As of November, Germany will be the first country in Europe to offer a “third gender” distinction on its birth certificates.

via Germany To Offer Third Gender Option On Birth Certificates

ポイント

“as of” は、「〜の時点で、〜以降」という意味です。

as of | Macmillan Dictionary

as of: used for saying that something will start to happen on a particular day, and will continue after that day

(ある特定の日を境に何かが始まり、その後もずっと続いていくという時に使われるんですね。口語でも使われます!)

つまり記事には、「11月から、ドイツがヨーロッパ諸国で初めて、出生届に “第3の性” の区別を設けます」と書かれていたのでした。

補足

このドイツで5月に可決された新しい法案によると、生まれた子どもの性別が不確定な時は、あえて「男(male)」「女(female)」を選ぶ必要がなくなるそうです。そのかわり、性別欄を空欄にしたまま残せるとのこと。その場合、子どもが大きくなった時に、子ども自身が自分で性別を選ぶことができます。

ただし、この決定については、子どもが旅行をする時に性別欄が空白だとトラブルが起きる可能性があるとして、パスポートには X と記すように提案している団体もあります。

Though the Germany is more progressive than many of its neighbors, the law often lags behind public opinion. For instance, same-sex marriage is illegal, even though 74 percent of Germans are in favor of legalization, according to Reuters. Same-sex unions are legal, however, and partners are granted equal tax benefits as those of married couples.

(ドイツは隣国と比べると進歩的ではありますが、世論にはしばしば遅れを取っています。たとえばロイター通信によると、74%のドイツ人が同性結婚の合法化を支持しているにも関わらず、現在は違法。その一方、同性カップルによる団結は合法で、同性カップルは夫婦と平等の税制待遇を受けられます。
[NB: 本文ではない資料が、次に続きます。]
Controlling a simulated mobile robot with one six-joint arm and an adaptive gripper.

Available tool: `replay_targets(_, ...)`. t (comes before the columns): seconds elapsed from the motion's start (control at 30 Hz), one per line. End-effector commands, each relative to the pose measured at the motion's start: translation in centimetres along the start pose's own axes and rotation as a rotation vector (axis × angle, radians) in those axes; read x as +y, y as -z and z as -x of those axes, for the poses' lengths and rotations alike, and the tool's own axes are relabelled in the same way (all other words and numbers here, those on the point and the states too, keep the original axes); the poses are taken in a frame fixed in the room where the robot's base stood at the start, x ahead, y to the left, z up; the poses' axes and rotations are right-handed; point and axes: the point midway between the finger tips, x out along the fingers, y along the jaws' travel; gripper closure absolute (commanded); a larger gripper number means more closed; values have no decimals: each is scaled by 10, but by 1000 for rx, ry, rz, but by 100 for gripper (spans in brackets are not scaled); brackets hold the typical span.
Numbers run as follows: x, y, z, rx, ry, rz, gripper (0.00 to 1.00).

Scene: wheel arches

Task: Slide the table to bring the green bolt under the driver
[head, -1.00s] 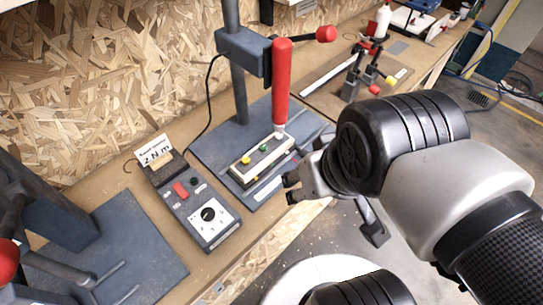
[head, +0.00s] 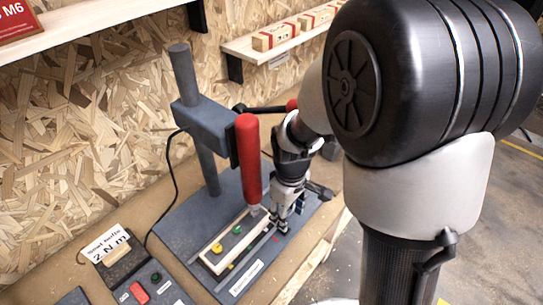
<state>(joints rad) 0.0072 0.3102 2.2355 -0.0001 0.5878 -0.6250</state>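The sliding table (head: 212,266) is a pale, narrow block lying in a shallow track on the press's blue-grey base plate. A green bolt (head: 237,229) stands near its middle, and a yellow bolt (head: 217,247) is closer to its near left end. The red driver (head: 249,160) hangs upright over the table's far right end, to the right of the green bolt. My gripper (head: 286,222) points down beside that right end, close to the driver tip. I cannot tell whether it touches the table. Its fingers are small and dark, so their opening is unclear.
The press column (head: 184,75) and its head (head: 212,128) stand behind the driver. A lever with a red knob (head: 292,105) reaches right, close to my arm. A control box (head: 150,285) with a 2 N m card (head: 104,245) sits at front left. A shelf (head: 262,55) holds boxes.

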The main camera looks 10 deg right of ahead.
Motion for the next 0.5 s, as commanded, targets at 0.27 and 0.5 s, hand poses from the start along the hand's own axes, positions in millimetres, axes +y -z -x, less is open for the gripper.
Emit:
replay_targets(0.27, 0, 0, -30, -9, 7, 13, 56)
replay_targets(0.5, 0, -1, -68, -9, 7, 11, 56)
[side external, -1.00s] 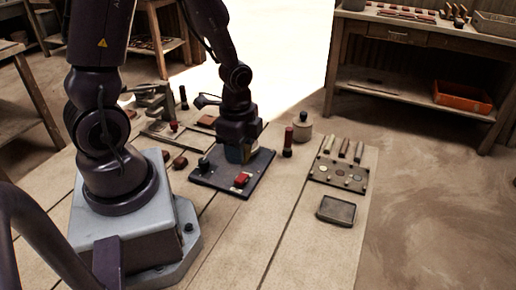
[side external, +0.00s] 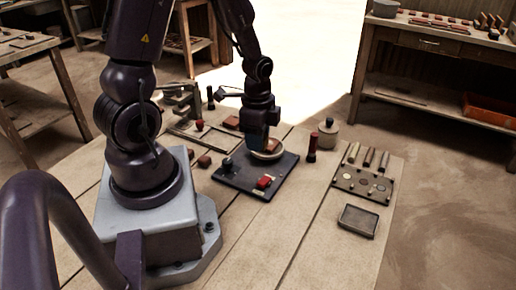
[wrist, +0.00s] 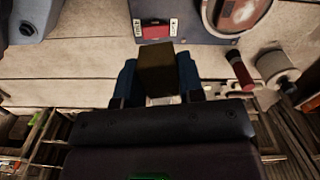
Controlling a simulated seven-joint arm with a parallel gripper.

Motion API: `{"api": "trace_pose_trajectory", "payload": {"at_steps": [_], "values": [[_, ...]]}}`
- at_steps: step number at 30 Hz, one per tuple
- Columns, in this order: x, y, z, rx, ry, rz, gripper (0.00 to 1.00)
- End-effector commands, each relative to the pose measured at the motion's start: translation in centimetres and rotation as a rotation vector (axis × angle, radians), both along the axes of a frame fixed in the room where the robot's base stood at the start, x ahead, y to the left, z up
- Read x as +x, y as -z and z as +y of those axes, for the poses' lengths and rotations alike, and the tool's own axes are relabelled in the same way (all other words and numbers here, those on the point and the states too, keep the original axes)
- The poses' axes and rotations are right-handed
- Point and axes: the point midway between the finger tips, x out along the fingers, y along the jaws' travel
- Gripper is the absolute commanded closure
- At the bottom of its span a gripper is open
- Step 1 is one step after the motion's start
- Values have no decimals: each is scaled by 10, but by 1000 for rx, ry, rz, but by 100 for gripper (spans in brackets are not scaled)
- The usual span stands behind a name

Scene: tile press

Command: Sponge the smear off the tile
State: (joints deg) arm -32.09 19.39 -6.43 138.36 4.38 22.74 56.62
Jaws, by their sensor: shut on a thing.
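My gripper (side external: 259,138) is shut on a brownish block, the sponge (wrist: 157,68), which sits between blue fingers in the wrist view. The gripper hangs over the rear part of the dark press board (side external: 240,186). A reddish-brown tile (wrist: 236,10) lies inside a round pale-rimmed holder (wrist: 269,18) on that board. In the side view the gripper partly covers the tile (side external: 272,146). In the wrist view the sponge appears left of and below the holder, apart from it in the picture. I cannot make out a smear clearly, and the sponge's height is unclear.
The board carries a red switch (side external: 264,182) and a dark knob (side external: 226,164). A red-and-black cylinder (side external: 312,148) and a lidded jar (side external: 328,135) stand to its right. Further right are a sample plate (side external: 345,182) and a grey tray (side external: 358,220). The front tabletop is mostly clear.

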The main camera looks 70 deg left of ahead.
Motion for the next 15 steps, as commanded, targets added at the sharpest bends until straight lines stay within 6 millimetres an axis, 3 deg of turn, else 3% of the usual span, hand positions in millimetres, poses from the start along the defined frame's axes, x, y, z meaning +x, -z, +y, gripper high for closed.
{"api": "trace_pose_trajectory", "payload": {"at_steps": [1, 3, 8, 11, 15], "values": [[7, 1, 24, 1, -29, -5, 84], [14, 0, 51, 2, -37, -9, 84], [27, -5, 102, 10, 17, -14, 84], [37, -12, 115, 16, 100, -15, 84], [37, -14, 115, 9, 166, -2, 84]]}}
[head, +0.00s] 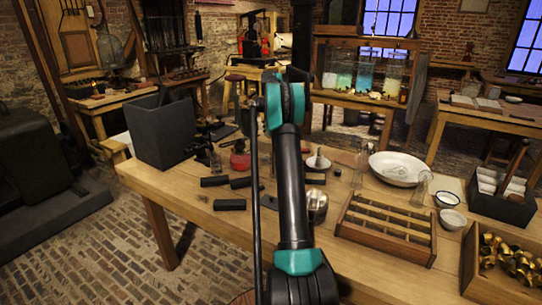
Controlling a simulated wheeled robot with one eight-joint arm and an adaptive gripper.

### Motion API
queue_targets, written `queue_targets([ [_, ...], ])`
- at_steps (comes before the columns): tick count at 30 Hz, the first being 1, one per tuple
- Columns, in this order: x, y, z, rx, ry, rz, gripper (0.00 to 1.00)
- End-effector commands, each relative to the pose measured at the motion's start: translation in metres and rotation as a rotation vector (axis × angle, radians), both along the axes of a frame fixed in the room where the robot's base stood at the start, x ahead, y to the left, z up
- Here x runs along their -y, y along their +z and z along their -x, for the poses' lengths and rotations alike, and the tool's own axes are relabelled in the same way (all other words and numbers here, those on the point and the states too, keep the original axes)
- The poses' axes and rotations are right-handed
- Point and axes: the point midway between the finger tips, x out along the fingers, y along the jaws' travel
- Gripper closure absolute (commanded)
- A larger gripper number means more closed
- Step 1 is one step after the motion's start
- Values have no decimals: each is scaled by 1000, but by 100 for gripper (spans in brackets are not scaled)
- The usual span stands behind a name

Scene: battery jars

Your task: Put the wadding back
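I cannot pick out the wadding with certainty. White pieces (488,183) sit in a dark open box (505,210) at the right end of the workbench (180,186). My arm rises through the middle of the head view and hides part of the bench. My gripper is not visible, so I cannot see what it holds.
A slotted wooden tray (386,229) and a box of brass parts (510,262) stand at the front right. Glass bottles and small bowls (452,220) are close by. Black blocks (229,204) lie left of my arm, near a tall black crate (160,135). Bare wood shows at the front left.

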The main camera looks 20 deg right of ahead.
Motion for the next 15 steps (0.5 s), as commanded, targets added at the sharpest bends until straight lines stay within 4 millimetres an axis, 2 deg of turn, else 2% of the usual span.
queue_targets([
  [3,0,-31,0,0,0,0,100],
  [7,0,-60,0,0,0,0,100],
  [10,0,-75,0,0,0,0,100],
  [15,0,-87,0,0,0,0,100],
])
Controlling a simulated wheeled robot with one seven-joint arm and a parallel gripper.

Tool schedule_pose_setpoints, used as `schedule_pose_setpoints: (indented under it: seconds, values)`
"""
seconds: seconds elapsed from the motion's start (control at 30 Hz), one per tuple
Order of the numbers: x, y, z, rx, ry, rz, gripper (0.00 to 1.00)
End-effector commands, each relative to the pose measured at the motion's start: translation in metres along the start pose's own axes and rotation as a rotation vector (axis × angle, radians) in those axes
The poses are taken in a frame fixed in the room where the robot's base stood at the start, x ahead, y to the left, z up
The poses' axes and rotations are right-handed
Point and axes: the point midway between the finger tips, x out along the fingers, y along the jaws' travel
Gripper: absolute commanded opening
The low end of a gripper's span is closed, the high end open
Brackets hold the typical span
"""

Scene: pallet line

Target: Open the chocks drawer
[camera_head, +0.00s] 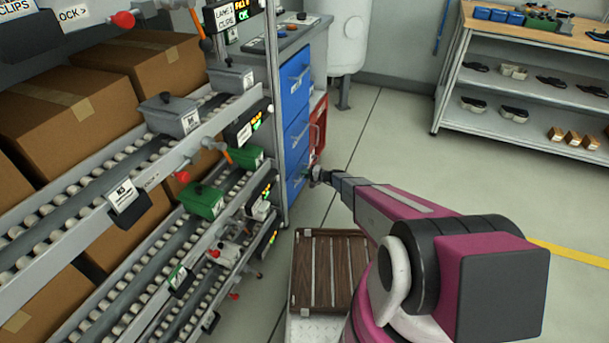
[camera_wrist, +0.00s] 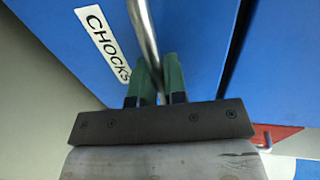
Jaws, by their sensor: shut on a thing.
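The chocks drawer has a blue front (camera_wrist: 75,55) with a white label reading "CHOCKS" (camera_wrist: 103,44) and a metal bar handle (camera_wrist: 144,30). In the head view it appears to be the lowest blue front (camera_head: 296,172) of the cabinet, looking about flush with the fronts above. My gripper (camera_head: 318,175) reaches it from the right. In the wrist view my gripper (camera_wrist: 154,85) has its green fingers on either side of the bar, shut on it. The fingers hide part of the handle.
A red-fronted cabinet (camera_head: 318,125) stands just behind the blue one. A roller rack with cartons (camera_head: 155,75) and bins fills the left. A brown slatted pallet (camera_head: 331,265) lies below my arm. A shelf bench (camera_head: 530,85) stands back right. Open floor (camera_head: 400,140) lies between.

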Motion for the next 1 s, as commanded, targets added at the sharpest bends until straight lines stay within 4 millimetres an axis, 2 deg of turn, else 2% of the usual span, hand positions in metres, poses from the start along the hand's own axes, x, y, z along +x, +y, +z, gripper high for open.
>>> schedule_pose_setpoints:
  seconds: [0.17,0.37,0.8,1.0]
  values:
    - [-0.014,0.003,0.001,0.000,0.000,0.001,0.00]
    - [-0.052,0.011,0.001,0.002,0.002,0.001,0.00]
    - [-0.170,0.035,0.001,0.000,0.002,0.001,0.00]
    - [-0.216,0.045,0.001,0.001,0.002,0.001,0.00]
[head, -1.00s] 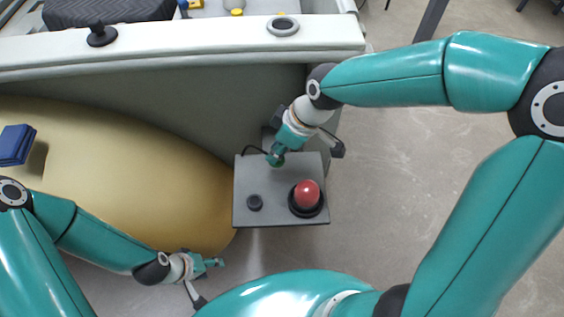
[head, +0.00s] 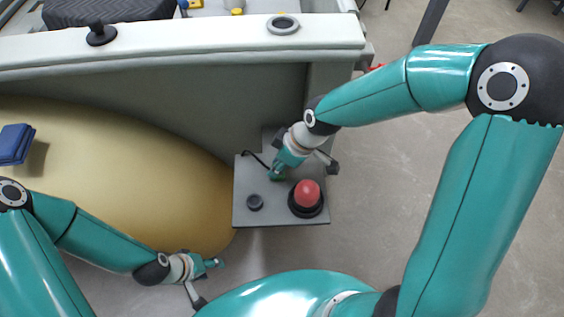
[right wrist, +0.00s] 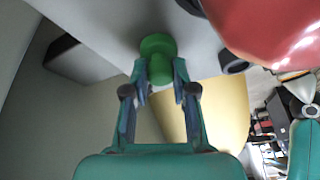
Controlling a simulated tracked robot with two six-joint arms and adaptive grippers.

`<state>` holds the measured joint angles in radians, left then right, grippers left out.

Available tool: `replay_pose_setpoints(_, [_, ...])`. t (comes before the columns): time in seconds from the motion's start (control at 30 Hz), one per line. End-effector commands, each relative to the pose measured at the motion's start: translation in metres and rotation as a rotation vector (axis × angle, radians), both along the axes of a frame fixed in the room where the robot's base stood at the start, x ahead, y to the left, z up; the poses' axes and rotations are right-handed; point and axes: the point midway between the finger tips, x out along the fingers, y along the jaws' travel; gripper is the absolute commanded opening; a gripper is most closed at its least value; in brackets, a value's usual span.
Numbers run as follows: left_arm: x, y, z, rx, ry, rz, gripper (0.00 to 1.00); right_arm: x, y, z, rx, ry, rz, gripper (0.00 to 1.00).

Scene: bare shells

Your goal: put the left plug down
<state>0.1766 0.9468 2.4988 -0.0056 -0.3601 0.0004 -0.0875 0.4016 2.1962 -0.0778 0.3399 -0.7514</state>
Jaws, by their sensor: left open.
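A black knob-shaped piece (head: 102,35), which may be the left plug, stands upright on the pale rim at the upper left in the head view. A grey ring (head: 283,25) with a dark centre sits on the same rim further right. My left gripper (head: 216,263) is open with nothing visible in it, low in the head view and far from the rim. My right gripper (head: 278,175) is at the grey panel, with its fingers around a green knob (right wrist: 157,45). The right wrist view does not settle whether they press on it.
Bare floor (head: 375,190) is open at right.

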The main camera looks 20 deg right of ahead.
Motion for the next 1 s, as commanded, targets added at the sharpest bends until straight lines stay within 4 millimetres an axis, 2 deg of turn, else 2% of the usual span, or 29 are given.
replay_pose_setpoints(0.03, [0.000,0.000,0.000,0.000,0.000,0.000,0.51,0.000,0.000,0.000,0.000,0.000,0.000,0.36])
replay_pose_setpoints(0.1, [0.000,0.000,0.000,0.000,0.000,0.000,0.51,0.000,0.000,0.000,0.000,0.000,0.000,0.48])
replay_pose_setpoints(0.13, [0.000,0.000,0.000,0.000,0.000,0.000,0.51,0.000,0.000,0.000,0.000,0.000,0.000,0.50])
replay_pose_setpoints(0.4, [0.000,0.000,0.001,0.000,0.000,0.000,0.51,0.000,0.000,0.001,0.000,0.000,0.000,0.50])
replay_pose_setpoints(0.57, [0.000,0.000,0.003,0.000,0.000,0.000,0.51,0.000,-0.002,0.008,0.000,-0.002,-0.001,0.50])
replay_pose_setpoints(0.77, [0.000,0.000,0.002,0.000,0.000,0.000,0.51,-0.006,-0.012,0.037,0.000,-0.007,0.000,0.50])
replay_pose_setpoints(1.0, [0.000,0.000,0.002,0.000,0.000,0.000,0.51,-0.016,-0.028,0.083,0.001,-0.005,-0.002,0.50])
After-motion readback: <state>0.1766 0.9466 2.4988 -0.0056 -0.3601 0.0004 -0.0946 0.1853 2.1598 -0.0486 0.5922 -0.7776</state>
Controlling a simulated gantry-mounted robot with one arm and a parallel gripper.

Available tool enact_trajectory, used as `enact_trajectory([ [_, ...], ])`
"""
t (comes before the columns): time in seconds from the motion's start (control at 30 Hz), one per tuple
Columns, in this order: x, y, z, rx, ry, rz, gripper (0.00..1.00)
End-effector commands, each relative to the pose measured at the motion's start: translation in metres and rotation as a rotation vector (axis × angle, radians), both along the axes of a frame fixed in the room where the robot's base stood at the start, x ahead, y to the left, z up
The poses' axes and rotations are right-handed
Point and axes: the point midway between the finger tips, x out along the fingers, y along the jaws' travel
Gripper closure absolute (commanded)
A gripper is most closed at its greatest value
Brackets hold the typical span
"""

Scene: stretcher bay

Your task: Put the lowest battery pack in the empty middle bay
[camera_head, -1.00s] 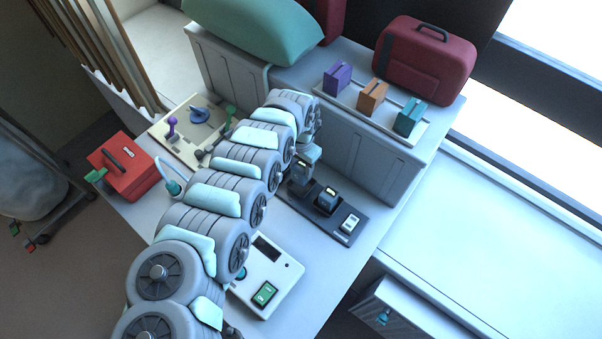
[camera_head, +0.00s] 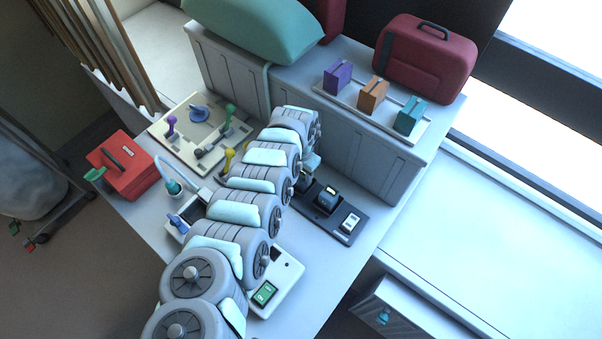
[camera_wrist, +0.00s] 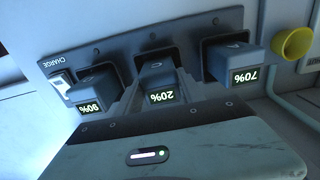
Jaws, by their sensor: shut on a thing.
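The dark charger (camera_wrist: 118,50) fills the upper part of the wrist view, its "CHARGE" label upside down. It carries three grey battery packs: one reading 90% (camera_wrist: 92,92), one reading 20% (camera_wrist: 160,90) in the middle, and one reading 70% (camera_wrist: 236,66). My gripper (camera_wrist: 157,97) is shut on the 20% pack, with pale fingers on both sides of it. The pack is at the middle bay; how deep it sits I cannot tell. In the head view the charger (camera_head: 333,228) lies beyond my arm, which hides part of it; the 90% pack (camera_head: 327,198) shows.
A white switch (camera_head: 350,223) is at the charger's near end. A yellow ring-shaped piece (camera_wrist: 293,43) stands close to the 70% pack. A device with a green screen (camera_head: 265,293) is beside my arm. A grey cabinet wall (camera_head: 350,150) rises behind the charger.

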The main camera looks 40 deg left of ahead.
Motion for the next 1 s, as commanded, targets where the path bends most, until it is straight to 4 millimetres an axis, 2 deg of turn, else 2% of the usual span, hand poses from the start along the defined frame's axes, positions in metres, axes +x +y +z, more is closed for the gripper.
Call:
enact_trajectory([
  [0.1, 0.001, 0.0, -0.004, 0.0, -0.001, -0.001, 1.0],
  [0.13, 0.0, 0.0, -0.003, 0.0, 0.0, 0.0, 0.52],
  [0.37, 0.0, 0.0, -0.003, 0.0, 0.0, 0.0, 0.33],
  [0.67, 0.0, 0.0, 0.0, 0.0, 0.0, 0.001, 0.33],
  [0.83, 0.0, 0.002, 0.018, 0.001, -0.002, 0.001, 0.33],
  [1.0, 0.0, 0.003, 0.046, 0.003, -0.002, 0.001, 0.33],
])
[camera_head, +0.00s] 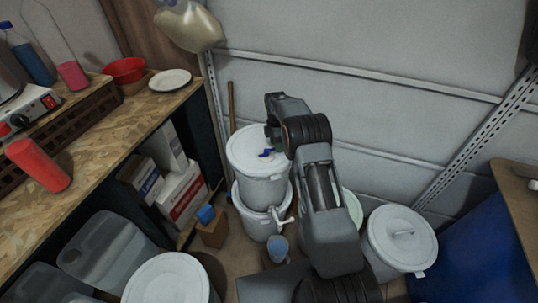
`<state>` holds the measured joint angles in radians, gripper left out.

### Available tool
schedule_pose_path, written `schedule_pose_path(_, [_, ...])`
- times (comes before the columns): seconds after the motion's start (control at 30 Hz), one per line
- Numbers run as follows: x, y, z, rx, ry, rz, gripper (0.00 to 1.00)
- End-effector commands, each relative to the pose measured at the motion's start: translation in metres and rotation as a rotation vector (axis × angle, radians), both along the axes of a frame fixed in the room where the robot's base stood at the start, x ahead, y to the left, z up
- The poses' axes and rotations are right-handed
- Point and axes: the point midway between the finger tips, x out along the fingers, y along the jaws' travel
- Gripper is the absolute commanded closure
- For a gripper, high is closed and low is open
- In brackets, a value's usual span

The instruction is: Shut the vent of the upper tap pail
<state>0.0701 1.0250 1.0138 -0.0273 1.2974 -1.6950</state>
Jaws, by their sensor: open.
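The upper tap pail (258,188) is white, with a pale lid, and stands upright on a lower white pail (258,222). A small blue vent (266,154) sits on the upper pail's lid; it is too small to tell its position. A white tap (282,216) shows at the front right of the lower pail. My gripper (273,139) is open above the right rear part of the upper lid, close to the blue vent. My arm hides the lid's right edge, and I cannot tell whether the fingers touch anything.
A lidded white pail (401,238) stands right of my arm, and another (168,282) at the front left. A wooden workbench (95,140) with bottles and a red bowl (125,70) runs along the left. A pale wall closes the back.

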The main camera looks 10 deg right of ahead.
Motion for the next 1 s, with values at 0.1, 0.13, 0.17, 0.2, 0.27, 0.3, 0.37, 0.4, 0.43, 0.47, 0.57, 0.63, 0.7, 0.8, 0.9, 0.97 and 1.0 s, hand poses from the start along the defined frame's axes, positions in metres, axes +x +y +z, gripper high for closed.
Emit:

)

via Germany To Offer Third Gender Option On Birth Certificates

ヨーロッパ以外では、ネパールが今年のはじめに市民権証書に “第3の性” を追加しました。オーストラリアでも、今年の7月1日からパスポートに “M” “F” の他 “X” と表記できるようになっています。

アメリカでは今年の6月末に米連邦最高裁判所(The U.S. Supreme Court)で同性婚の権利を支持する判決が下され、同性婚カップルの法的権利が保障されましたが、性別欄に関する議論はまだあまり盛り上がっていないように思います。

公的書類はもちろん、同性婚の権利を公に支持していた Facebook でも、プロフィールの性別欄は “male” と “female” の2択しかありません。

これについて、『Facebook’s ‘other’ gender problem | Thought Leader』(6.10.2013)という記事に興味深いことが書かれていました。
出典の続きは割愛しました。